DATA EXCERPT:
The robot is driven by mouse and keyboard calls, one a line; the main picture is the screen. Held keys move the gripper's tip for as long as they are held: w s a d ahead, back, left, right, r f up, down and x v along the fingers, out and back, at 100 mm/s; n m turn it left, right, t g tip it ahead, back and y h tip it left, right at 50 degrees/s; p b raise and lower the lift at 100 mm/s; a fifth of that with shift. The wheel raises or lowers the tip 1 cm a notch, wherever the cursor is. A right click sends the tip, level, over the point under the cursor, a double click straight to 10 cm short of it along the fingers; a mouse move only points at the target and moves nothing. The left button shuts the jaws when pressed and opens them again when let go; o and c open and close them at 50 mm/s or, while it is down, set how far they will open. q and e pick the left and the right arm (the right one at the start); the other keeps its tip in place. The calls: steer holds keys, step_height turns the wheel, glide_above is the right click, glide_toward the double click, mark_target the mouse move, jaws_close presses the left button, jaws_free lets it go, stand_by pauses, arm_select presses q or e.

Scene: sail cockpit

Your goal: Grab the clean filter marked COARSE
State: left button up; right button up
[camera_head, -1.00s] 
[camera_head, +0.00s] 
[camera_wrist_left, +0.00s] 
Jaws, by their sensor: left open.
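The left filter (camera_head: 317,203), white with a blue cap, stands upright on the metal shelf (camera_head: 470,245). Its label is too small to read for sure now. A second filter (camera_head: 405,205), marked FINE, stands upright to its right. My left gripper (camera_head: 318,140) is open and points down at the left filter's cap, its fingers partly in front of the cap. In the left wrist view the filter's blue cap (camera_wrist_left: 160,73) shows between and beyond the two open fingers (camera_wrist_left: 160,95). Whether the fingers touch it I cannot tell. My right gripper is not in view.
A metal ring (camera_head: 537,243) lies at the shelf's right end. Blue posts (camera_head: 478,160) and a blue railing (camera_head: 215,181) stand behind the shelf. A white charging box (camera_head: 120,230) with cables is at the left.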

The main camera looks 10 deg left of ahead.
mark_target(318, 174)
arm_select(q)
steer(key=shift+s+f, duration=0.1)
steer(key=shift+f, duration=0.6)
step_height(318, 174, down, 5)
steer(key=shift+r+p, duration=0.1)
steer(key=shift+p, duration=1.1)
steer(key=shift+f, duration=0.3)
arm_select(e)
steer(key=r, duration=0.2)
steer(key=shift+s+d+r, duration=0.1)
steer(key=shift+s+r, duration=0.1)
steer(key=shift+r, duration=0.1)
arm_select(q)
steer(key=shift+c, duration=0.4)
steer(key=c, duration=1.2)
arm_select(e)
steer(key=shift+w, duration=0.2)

SHORT TASK: Output the listing above word for word.

FINISHED TASK:
The robot is driven by mouse and keyboard calls, one a line; the main picture is the screen. Held keys move the gripper's tip for as long as they are held: w s a d ahead, back, left, right, r f up, down and x v along the fingers, out and back, at 100 mm/s; n m turn it left, right, t g tip it ahead, back and y h tip it left, right at 50 degrees/s; p b raise and lower the lift at 100 mm/s; a fifth of that with shift. The wheel raises or lowers the tip 1 cm a notch, wherever the cursor is. A right click sends the tip, level, over the point under the cursor, a double click straight to 10 cm short of it along the fingers; a mouse move only points at the target and moves nothing. The left button shuts the jaws when pressed and opens them again when let go; o and c open and close them at 50 mm/s or, while it is down, set how far they will open. q and e pick the left and the right arm (the right one at the start); the other keeps its tip in place. The calls: steer holds keys, step_height turns the wheel, glide_above is the right click, glide_toward the double click, mark_target the mouse move, jaws_close presses the left button, jaws_free lets it go, stand_by pauses, arm_select presses q or e.

Scene: sail cockpit

Your goal: Grab the clean filter marked COARSE
State: left button up; right button up
[camera_head, -1.00s] 
[camera_head, +0.00s] 
[camera_wrist_left, +0.00s] 
Jaws, by their sensor: left open.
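The left filter (camera_head: 317,203), white with a blue cap, stands upright on the metal shelf (camera_head: 470,245). Its label is too small to read for sure now. A second filter (camera_head: 405,205), marked FINE, stands upright to its right. My left gripper (camera_head: 318,140) is open and points down at the left filter's cap, its fingers partly in front of the cap. In the left wrist view the filter's blue cap (camera_wrist_left: 160,73) shows between and beyond the two open fingers (camera_wrist_left: 160,95). Whether the fingers touch it I cannot tell. My right gripper is not in view.
A metal ring (camera_head: 537,243) lies at the shelf's right end. Blue posts (camera_head: 478,160) and a blue railing (camera_head: 215,181) stand behind the shelf. A white charging box (camera_head: 120,230) with cables is at the left.

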The main camera looks 10 deg left of ahead.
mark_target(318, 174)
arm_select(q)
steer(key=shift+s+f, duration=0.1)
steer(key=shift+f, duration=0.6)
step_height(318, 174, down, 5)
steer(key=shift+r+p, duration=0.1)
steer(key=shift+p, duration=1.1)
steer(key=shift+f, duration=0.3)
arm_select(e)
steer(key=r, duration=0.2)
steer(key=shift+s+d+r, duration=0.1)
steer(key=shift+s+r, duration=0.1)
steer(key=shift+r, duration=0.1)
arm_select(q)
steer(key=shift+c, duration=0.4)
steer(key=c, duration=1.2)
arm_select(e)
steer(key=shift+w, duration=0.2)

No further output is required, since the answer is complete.